Les Américains quant à eux ont fermé les yeux sur tout sauf l'essentiel: assurer leurs intérêts géopolitiques dans la région et ne pas prêter attention aux points de vue et aux caractéristiques de la société afghane. Et tandis que nous qualifiions la géopolitique de «pseudoscience», ne nous reposant que de manière intuitive sur ses lois, les Américains ont fait leur «Grand jeu», dont nous subissons les conséquences jusqu'à aujourd'hui.

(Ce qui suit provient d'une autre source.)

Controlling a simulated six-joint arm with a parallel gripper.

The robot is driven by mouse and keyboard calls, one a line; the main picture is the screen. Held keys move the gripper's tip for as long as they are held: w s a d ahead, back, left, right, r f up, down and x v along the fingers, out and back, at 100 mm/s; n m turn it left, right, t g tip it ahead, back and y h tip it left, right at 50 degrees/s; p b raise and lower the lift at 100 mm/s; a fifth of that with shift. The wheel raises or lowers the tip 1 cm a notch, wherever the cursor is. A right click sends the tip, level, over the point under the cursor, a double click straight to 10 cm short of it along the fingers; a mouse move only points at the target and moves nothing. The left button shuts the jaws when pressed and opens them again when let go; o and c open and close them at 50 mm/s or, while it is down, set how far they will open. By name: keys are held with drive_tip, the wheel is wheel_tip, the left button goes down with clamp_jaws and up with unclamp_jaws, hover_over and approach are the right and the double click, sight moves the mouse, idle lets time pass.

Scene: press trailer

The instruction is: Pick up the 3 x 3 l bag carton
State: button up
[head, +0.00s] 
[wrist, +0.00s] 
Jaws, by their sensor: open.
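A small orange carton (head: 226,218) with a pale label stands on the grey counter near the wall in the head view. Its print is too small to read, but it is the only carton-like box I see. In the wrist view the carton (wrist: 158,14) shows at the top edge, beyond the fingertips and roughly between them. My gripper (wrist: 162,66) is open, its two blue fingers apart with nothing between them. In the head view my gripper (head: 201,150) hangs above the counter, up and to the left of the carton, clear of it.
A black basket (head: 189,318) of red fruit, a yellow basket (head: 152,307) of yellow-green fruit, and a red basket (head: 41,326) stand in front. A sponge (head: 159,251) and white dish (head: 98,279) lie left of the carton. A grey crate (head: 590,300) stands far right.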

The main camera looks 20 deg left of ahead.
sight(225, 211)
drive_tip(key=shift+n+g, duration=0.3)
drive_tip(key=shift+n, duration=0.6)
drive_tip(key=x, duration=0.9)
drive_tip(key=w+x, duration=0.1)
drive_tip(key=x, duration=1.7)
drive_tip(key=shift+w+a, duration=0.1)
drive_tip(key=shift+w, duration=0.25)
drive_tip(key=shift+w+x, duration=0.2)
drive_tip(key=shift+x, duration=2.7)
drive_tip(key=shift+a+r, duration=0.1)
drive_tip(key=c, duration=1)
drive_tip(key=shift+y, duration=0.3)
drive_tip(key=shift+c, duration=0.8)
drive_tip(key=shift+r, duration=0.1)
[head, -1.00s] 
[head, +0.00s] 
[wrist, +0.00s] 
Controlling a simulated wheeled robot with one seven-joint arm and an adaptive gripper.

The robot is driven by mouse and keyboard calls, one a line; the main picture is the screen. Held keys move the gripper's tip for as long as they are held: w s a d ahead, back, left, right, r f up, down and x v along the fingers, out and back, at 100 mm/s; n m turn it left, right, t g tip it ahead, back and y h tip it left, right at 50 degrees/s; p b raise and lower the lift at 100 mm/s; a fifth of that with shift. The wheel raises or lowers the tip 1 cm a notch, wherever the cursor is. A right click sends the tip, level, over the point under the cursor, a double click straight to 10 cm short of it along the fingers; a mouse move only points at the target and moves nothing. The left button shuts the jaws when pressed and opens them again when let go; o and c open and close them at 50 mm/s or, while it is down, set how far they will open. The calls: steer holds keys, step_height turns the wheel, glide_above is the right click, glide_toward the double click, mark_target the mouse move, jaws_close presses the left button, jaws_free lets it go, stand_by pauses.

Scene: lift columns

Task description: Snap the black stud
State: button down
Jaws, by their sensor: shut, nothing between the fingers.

Après avoir introduit nos troupes suite à plus de 20 demandes et appels répétés du côté des autorités afghanes légitimes, nous avons absolument agi comme il se devait du point de vue de la géopolitique (tout en le niant). De même que nous agissons de manière tout à fait juste aujourd'hui en Syrie, en suivant ouvertement une logique géopolitique. A l'époque, nous avons perdu, empêtrés dans une idéologie moderne qui nous est étrangère, dont le marxisme fait partie. Aujourd'hui, il est important pour nous de clarifier le sens de nos actions, d'opposer à leur idée du globalisme notre alternative eurasienne. Sans imposer nos idées à qui que ce soit, garder la tradition et la foi de ces peuples qui se tournent vers nous pour obtenir de l'aide. Ce sera notre travail principal sur les erreurs de la campagne afghane.